Intel reported a $16 billion loss in its most recent quarter as it spent big to transform into a contract manufacturer—that is, a company that also manufactures chips for other companies, even competitors—and catch up to rival TSMC, which now produces the world’s most cutting-edge chips.
Analysts expect Intel to return to profitability in 2025, but it won’t be clear for years whether the company’s big manufacturing bets will ultimately pay off.
One of the big bets of Intel’s recently departed CEO Gelsinger, was Intel’s attempt to leapfrog TSMC in terms of chip technology. What it calls its “18A" tech could in theory allow its own chips, and those it makes for outsiders, to once again be the most cutting-edge, and the fastest, on the planet. The company has said it could regain that title by 2026. Intel recently announced it had signed a deal with Amazon to make custom chips for the company, using its 18A technology.
Even if Intel can once again lead the industry with its technology, the best case scenario for Intel’s own products is that it regains dominance in a market that continues to shrink—the x86 CPU one, says O’Laughlin. The removal of Gelsinger, who was betting on an all-in strategy for Intel to regain dominance both in the market for its own chips and in serving outside companies, suggests that Intel’s board agrees that the company can’t continue to count on being the best in the world at everything.
All of these challenges and conflicting priorities may push Intel to someday split in two, severing its product side from manufacturing.

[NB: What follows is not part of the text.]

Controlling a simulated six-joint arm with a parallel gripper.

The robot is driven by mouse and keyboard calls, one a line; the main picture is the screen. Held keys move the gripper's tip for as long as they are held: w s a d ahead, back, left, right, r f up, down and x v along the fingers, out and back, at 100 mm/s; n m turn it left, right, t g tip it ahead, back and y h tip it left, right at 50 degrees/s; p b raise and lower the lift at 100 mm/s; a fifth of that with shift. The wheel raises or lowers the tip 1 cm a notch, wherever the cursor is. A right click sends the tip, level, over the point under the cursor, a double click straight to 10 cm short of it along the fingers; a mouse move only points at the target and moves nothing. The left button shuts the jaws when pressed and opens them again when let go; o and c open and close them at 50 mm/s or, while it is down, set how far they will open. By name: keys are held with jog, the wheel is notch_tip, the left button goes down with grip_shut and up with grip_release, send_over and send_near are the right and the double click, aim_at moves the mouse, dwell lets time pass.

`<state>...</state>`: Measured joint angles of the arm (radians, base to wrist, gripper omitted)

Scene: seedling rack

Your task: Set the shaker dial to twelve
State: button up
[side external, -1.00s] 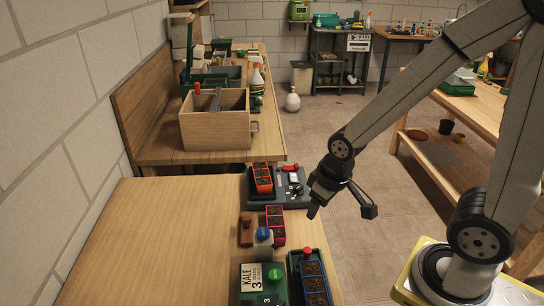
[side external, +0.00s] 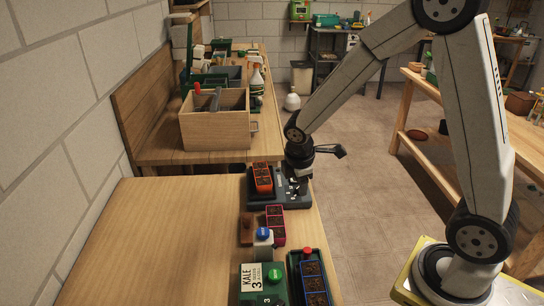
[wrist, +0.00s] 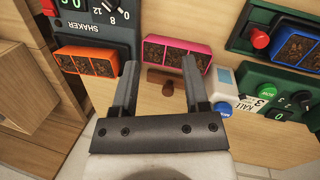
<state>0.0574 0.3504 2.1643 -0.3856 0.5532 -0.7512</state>
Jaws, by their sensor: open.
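The shaker (side external: 293,202) is a dark grey unit at the far right corner of the near bench, with an orange seedling tray (side external: 263,179) on its left part. In the wrist view the shaker (wrist: 88,38) is at the upper left, cut by the frame. Its lettering and some dial numbers show, including 8 and 12; the dial's setting cannot be read. My gripper (side external: 303,188) is over the shaker's right side and hides part of its controls. In the wrist view my gripper (wrist: 159,63) is open, with nothing held between its fingers.
The green KALE box (side external: 275,286) and a blue seedling tray (side external: 314,278) are at the front. The bench's left side is clear. A wooden box (side external: 213,132) stands behind.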

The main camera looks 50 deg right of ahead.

Intel Co-CEO David Zinsner recently said that spinning off the company’s manufacturing side is an “open question."
It’s also possible, in the worst case, that a fate even worse than being dismembered could be in store for Intel.
Rene Haas, CEO of ARM, recently observed that Intel has long been an innovation powerhouse, but that in chipmaking and design, there are countless companies that don’t innovate fast enough—and no longer exist.